■ **DATA ENTRIES**:
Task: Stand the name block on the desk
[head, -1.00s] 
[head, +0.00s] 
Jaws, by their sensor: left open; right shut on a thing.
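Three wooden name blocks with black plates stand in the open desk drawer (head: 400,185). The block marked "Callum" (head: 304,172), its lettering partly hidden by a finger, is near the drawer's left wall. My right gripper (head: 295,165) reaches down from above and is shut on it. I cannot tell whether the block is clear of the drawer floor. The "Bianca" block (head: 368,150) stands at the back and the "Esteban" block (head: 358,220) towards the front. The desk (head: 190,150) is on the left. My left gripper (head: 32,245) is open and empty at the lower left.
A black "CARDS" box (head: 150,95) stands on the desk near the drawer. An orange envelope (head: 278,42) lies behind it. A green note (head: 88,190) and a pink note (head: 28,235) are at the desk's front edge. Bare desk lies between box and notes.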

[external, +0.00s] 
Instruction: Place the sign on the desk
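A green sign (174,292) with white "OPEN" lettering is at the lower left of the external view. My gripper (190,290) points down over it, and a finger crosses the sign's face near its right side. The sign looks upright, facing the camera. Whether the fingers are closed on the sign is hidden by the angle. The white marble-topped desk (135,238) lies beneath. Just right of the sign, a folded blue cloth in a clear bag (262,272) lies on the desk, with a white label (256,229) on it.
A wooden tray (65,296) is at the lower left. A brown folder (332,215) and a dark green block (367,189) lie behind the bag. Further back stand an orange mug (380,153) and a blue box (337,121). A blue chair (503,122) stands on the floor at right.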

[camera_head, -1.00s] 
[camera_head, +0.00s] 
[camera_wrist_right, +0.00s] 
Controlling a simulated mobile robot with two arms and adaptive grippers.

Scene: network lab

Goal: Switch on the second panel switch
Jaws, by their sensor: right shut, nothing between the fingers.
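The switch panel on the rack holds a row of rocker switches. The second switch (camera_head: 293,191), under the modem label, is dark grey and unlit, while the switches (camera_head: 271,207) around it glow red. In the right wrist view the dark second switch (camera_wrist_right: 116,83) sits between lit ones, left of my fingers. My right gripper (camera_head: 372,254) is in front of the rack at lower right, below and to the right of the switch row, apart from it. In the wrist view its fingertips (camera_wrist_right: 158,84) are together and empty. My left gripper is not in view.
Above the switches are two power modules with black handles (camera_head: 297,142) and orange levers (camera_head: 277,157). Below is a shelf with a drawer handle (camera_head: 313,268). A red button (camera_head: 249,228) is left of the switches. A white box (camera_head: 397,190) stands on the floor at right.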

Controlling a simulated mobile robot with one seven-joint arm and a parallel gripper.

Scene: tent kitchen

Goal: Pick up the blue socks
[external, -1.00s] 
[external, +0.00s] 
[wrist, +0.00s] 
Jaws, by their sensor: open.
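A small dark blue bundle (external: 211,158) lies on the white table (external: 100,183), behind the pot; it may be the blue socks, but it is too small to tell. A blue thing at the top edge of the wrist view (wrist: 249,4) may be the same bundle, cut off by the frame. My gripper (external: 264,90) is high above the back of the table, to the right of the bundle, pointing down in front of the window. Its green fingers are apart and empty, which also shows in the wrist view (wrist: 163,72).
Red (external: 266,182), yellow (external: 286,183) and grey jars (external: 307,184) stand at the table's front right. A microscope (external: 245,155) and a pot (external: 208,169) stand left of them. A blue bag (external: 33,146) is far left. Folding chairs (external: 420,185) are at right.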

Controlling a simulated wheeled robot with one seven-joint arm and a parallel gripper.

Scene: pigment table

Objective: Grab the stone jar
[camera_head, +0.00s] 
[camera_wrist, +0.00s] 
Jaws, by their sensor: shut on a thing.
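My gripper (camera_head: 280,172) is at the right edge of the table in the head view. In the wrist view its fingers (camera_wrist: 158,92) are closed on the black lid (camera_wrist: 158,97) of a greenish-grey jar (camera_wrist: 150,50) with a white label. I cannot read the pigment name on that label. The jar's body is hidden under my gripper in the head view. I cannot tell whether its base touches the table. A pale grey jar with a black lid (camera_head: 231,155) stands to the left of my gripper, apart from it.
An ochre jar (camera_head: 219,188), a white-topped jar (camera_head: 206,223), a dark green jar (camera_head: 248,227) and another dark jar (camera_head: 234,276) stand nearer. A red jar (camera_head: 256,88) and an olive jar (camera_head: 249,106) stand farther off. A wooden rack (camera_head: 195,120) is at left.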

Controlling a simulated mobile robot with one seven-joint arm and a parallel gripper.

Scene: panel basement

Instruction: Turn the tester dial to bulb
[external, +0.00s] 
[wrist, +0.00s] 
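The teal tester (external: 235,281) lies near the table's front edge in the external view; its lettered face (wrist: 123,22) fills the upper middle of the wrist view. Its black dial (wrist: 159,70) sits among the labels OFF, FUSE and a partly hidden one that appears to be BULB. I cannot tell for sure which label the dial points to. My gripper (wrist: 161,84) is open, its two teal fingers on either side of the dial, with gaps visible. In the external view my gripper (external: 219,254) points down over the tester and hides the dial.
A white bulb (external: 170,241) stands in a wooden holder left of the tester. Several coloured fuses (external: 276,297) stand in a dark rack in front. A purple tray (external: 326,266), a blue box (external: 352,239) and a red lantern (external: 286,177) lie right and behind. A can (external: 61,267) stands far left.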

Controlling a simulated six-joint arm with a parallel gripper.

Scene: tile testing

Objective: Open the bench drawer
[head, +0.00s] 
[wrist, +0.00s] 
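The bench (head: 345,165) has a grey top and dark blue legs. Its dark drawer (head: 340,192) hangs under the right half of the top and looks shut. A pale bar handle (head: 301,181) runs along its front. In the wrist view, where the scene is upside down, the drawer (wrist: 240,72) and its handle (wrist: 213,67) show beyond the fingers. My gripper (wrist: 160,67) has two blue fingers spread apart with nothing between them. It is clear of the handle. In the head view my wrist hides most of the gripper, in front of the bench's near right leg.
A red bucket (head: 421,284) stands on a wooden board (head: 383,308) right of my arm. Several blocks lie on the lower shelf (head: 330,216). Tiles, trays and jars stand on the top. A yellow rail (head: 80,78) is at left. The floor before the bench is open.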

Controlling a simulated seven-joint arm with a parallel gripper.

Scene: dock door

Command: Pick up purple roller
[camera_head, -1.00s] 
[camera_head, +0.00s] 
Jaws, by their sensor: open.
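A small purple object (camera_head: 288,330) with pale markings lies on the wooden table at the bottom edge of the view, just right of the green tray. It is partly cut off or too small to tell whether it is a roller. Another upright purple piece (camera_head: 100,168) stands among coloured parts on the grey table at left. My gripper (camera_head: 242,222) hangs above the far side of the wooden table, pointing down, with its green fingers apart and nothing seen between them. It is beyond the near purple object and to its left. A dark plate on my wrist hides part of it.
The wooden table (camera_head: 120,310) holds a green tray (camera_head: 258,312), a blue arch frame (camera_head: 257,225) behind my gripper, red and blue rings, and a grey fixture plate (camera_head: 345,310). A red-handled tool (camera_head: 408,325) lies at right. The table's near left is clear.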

■ **EXERCISE DESCRIPTION**: Only lines holding the string "robot" are wanted; gather each one from the entries above.

■ **COMPLETED EXERCISE**:
Controlling a simulated mobile robot with two arms and adaptive grippers.
Controlling a simulated mobile robot with one seven-joint arm and a parallel gripper.
Controlling a simulated wheeled robot with one seven-joint arm and a parallel gripper.
Controlling a simulated mobile robot with one seven-joint arm and a parallel gripper.

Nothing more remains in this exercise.